Steve McQueen's Oscar-winning feature film '12 Years A Slave' has been granted an expansion in US theatres.
The aim is try to achieve as much success as possible at the box office, and will therefore be shown in 1,000 theatres across the country.
This move, made by FOX Searchlight, is rather unusual considering the historical-drama is scheduled to be released on DVD this Tuesday (March 4th).
But the studio is hoping there are fans who still want to experience '12 Years A Slave' in a theatrical environment and since it just won an Oscar for Best Picture, there could be a revived interest in the film.
"They will allow some co-habitation in this case," said Searchlight's distribution chief Frank Rodriguez, via The Hollywood Reporter.
With a budget of nearly $20 million, '12 Years' has already surpassed that in domestic ticket sales which currently stands at just over $50 million.
The movie is also finding success at the global box office, as it has netted over $140 million. The movie followed the true story of Solomon Northup (Chiwetel Ejiofor), a free man working as a skilled carpenter and fiddle player in New York. Northup is offered a two-week job as a musician but is drugged and sold into slavery, where he initially works for the relatively benevolent plantation owner William Prince Ford (Benedict Cumberbatch).

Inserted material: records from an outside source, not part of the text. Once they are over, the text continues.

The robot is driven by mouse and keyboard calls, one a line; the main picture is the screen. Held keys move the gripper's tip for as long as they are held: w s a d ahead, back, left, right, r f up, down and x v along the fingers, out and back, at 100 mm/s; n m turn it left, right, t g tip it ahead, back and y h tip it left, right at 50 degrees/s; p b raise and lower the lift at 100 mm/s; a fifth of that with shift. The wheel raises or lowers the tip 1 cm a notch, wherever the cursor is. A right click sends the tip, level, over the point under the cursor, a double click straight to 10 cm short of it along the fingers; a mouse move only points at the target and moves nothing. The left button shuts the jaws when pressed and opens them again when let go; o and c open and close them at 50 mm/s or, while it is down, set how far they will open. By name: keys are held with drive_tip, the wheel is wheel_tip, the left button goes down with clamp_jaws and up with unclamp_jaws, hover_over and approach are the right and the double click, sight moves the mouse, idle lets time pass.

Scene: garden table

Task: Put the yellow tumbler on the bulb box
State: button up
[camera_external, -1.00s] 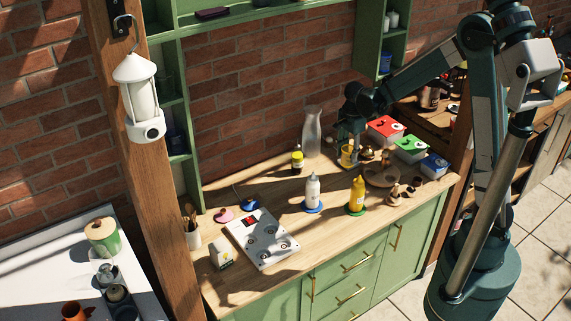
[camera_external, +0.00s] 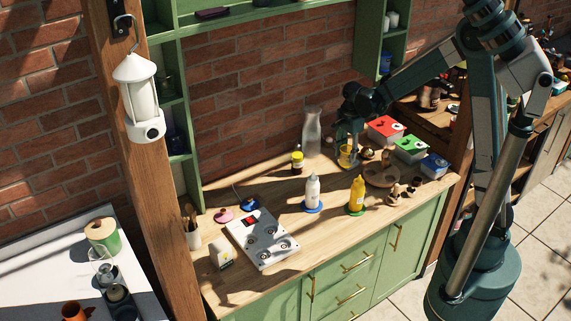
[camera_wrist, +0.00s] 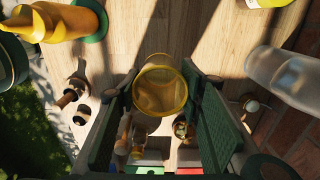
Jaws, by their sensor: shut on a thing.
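The yellow tumbler (camera_external: 345,160) is see-through and stands near the back of the wooden counter, left of the coloured boxes. It also shows in the wrist view (camera_wrist: 160,88), with its round rim facing the camera. My gripper (camera_external: 348,146) reaches down from above and is shut on the tumbler, one finger on each side. I cannot tell whether the tumbler's base touches the counter. A red box (camera_external: 379,132), a green box (camera_external: 405,153) and a blue box (camera_external: 433,167) stand in a row to the right, each with a pale label.
A tall clear bottle (camera_external: 312,132) and a yellow-labelled jar (camera_external: 297,162) stand left of the tumbler. A yellow squeeze bottle (camera_external: 357,194) and a white bottle (camera_external: 313,189) stand nearer the front.

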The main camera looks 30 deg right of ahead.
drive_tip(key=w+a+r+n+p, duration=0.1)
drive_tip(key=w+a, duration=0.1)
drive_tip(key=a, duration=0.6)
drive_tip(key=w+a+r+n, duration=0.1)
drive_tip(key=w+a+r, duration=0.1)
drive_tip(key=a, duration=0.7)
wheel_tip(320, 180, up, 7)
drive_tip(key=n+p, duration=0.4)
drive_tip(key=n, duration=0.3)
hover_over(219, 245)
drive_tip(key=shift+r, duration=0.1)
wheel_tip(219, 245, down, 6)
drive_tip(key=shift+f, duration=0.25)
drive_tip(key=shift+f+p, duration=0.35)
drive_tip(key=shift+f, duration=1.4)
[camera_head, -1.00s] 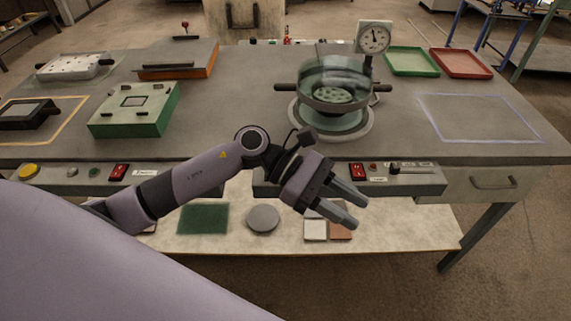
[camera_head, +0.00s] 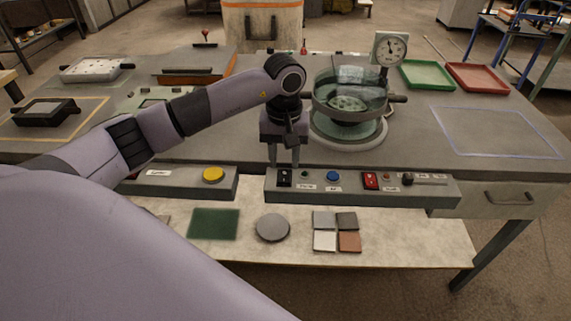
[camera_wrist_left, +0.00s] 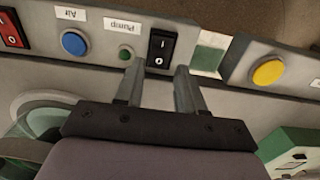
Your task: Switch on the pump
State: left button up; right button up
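The pump switch (camera_head: 284,177) is a black rocker marked I and O on the table's front panel; it shows larger in the left wrist view (camera_wrist_left: 160,48). A label reading Pump (camera_wrist_left: 123,25) and a small green lamp (camera_wrist_left: 126,53) sit beside it; the lamp looks dim. I cannot tell which side of the rocker is pressed. My left gripper (camera_head: 284,163) points down right by the switch. In the left wrist view its two fingers (camera_wrist_left: 159,72) are apart with nothing between them, the rocker just beyond the tips. Contact is not clear. My right gripper is not in view.
A blue button (camera_head: 333,177) and a red switch (camera_head: 370,181) share the panel. A yellow button (camera_head: 213,174) is on the left panel. A glass-sided vessel (camera_head: 350,95) with a gauge (camera_head: 391,48) stands close to my gripper. A lower shelf (camera_head: 400,240) lies below.

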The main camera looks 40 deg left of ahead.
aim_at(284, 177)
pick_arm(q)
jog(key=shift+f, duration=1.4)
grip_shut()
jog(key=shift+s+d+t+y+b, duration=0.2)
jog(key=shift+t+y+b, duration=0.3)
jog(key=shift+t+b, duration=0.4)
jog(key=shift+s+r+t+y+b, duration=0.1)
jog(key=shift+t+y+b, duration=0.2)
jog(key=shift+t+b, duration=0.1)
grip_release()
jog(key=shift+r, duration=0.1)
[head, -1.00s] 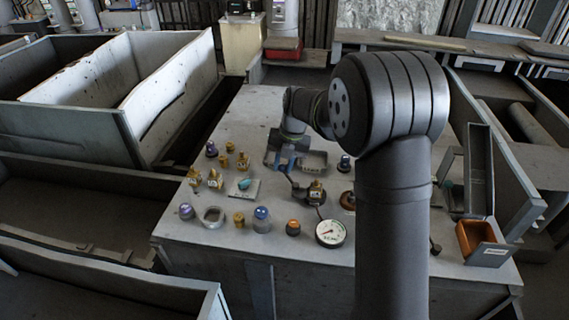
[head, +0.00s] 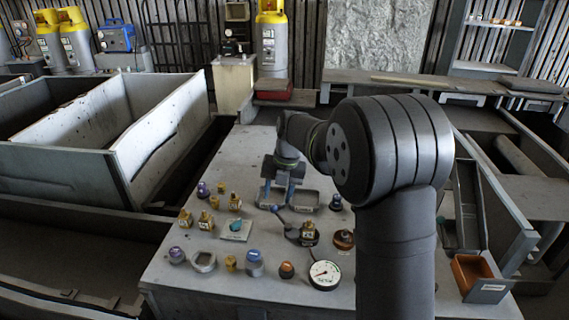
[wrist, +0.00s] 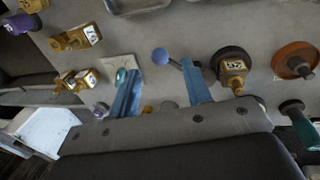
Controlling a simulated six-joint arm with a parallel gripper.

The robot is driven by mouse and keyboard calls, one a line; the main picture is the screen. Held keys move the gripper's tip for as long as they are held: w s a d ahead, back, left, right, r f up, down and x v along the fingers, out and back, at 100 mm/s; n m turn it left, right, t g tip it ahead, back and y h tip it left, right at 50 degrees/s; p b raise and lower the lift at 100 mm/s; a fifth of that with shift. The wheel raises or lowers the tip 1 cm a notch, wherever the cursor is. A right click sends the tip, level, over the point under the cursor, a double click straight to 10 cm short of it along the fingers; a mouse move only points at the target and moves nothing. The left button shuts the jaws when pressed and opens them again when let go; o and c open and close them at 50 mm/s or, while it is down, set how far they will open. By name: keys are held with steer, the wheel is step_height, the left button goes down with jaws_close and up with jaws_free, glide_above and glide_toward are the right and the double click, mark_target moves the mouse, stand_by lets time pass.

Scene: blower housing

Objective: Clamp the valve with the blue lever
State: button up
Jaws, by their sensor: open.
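A brass valve (head: 308,235) with a pale label stands on a dark round base; the wrist view also shows it (wrist: 233,68), right of the fingers. A blue round knob (wrist: 160,56) on a dark lever sits left of the valve, and the lever seems to run toward it, partly hidden behind a finger. My gripper (wrist: 161,88) is open and empty, its two blue fingers apart. The knob shows between and beyond the fingertips. In the head view my gripper (head: 278,200) hangs above the table, behind and left of the valve. I see no contact with the lever.
A plate with a teal piece (head: 237,227) lies left of the lever. Several brass fittings (head: 207,219) stand farther left. An orange-brown disc fitting (head: 343,239) is right of the valve, a gauge (head: 324,275) in front. A tray (head: 305,202) lies behind; an orange-lined box (head: 478,275) stands right.

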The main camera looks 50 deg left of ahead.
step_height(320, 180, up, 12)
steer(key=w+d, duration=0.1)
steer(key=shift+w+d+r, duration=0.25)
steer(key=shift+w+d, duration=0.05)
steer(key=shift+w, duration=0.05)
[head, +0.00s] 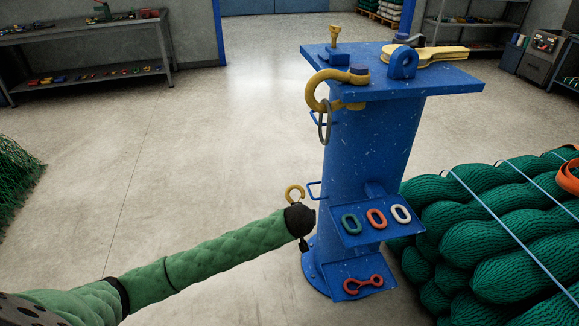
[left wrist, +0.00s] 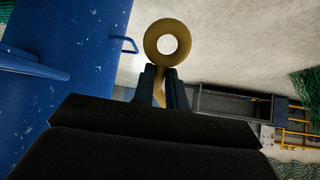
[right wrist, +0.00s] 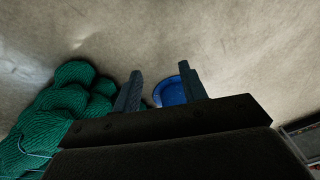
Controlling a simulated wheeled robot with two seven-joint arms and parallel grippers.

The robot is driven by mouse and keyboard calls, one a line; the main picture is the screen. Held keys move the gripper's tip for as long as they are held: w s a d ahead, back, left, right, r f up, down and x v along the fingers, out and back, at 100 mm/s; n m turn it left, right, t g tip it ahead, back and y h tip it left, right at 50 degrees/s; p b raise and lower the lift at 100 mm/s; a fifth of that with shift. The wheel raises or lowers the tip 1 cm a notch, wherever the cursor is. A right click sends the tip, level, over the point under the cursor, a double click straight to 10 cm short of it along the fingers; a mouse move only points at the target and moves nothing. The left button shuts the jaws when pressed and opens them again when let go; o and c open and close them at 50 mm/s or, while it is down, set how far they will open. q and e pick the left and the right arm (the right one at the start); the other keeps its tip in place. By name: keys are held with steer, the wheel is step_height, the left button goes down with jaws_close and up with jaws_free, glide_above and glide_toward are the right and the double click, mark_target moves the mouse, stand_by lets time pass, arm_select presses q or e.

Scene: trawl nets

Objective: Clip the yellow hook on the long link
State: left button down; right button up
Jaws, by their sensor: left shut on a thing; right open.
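The yellow hook (head: 294,191) is held up by my left gripper (head: 298,208), left of the blue post. In the left wrist view its round eye (left wrist: 150,43) stands beyond the two fingertips (left wrist: 163,82), with its shank between them. The long link (head: 324,124), a thin grey oval, hangs from a yellow shackle (head: 313,92) at the edge of the post's top plate. The hook is below the link and to its left, apart from it. My right gripper (right wrist: 160,85) is open and empty in the right wrist view; it is out of the head view.
The blue post (head: 365,150) carries a shelf with green (head: 351,223), orange (head: 376,219) and white (head: 401,214) links. A red double-ended piece (head: 363,285) lies on a lower shelf. Green net rolls (head: 490,215) crowd the right side. The floor left of the post is clear.

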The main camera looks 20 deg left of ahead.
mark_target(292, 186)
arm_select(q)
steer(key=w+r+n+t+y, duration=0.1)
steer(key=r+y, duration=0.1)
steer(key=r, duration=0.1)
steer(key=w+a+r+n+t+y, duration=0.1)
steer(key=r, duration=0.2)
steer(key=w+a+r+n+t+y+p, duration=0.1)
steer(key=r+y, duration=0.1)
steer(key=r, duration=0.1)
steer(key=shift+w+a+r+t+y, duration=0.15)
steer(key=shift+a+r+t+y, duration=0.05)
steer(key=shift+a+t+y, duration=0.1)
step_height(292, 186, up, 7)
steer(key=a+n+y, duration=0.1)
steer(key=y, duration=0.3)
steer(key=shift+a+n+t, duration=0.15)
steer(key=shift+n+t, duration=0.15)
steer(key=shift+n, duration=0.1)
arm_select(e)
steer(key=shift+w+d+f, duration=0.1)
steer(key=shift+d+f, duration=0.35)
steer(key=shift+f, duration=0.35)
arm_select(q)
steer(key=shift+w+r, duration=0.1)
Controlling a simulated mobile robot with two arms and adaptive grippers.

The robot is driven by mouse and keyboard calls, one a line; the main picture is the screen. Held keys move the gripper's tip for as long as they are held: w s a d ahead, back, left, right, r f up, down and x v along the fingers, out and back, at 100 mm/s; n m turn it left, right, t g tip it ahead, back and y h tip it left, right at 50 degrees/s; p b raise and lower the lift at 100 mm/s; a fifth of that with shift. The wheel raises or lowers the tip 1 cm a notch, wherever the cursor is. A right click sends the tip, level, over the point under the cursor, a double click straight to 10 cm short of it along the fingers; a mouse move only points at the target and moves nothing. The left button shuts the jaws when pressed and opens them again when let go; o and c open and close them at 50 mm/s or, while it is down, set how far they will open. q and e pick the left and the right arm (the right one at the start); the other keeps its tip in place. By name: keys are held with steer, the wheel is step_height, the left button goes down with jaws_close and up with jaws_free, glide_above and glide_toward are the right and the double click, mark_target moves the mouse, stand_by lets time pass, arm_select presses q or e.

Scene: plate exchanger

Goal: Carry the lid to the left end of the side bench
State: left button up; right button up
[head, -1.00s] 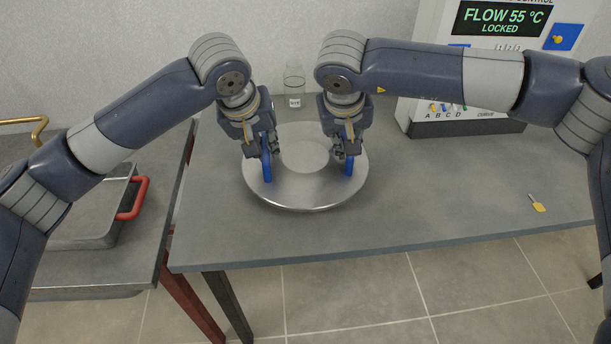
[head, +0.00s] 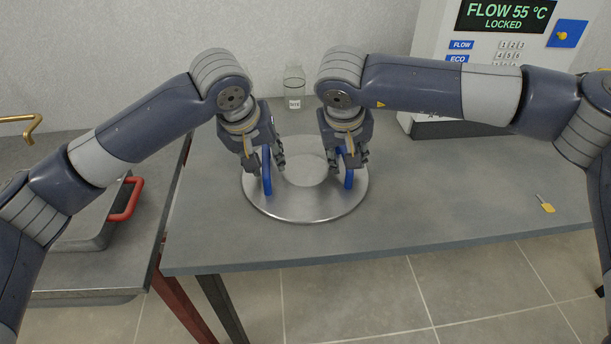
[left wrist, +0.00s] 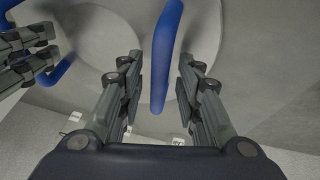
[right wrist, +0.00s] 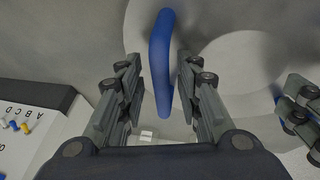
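The lid (head: 305,212) is a round steel disc with two upright blue handles. It lies on the grey bench top, toward the left part of that bench. My left gripper (head: 265,163) is at the left handle (head: 267,185); in the left wrist view its fingers (left wrist: 160,85) stand apart, with the blue handle (left wrist: 165,50) between their tips and gaps on both sides. My right gripper (head: 346,163) is at the right handle (head: 349,181). The right wrist view shows its fingers (right wrist: 158,85) apart on either side of that handle (right wrist: 161,50).
A control unit (head: 480,50) with a display reading FLOW 55 °C LOCKED stands at the back right. A clear labelled bottle (head: 294,88) stands behind the lid. A yellow tag (head: 547,208) lies at right. A pan with a red handle (head: 127,200) sits on the left bench.

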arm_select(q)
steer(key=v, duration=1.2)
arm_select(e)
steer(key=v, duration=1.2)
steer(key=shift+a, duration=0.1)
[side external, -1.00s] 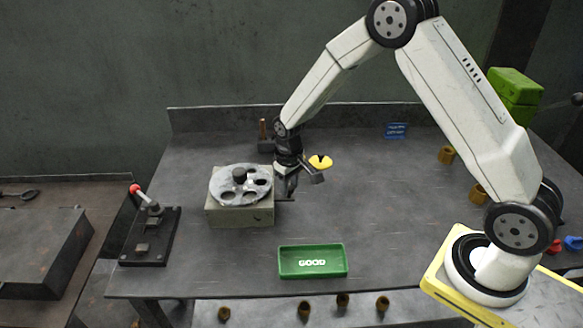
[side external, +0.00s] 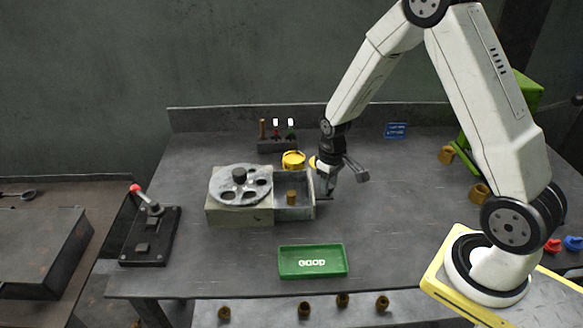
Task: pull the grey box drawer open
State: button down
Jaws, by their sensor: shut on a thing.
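The grey box (side external: 240,212) stands on the bench at left of centre, with a round grey disc with holes (side external: 230,186) on top. Its drawer (side external: 294,212) sticks out to the right, well open. A small brass-coloured cylinder (side external: 291,197) stands inside the drawer. My gripper (side external: 324,196) is at the drawer's right end, shut on its handle. The fingers and the arm's end hide most of the handle.
A green tray marked GOOD (side external: 312,272) lies in front of the drawer. A yellow round thing (side external: 293,160) and a tool rack (side external: 277,143) stand behind it.

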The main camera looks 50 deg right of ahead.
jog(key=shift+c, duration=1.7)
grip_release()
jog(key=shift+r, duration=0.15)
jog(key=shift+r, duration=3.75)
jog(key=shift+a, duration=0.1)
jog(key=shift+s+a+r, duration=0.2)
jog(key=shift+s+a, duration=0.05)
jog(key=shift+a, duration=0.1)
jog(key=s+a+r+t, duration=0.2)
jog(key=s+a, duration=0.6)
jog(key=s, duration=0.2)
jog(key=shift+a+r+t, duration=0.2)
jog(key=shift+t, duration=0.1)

However, when the racist carpenter John Tibeats (Paul Dano) begins to resent Northup for his intelligence and nous, Ford sells him to the evil Edwin Epps (Michael Fassbender), who believes he is biblically sanctioned to abuse his slaves.
'12 Years A Slave' earned another two Oscars on Sunday night, Lupita Nyong'o, who played 'Patsy', won the award for Best Supporting Actress, beating Jennifer Lawrence, who many believed to be the favorite.
John Ridley, who was challenged with transforming Solomon's memoirs onto the big-screen, was also prized with Best Adapted Screenplay.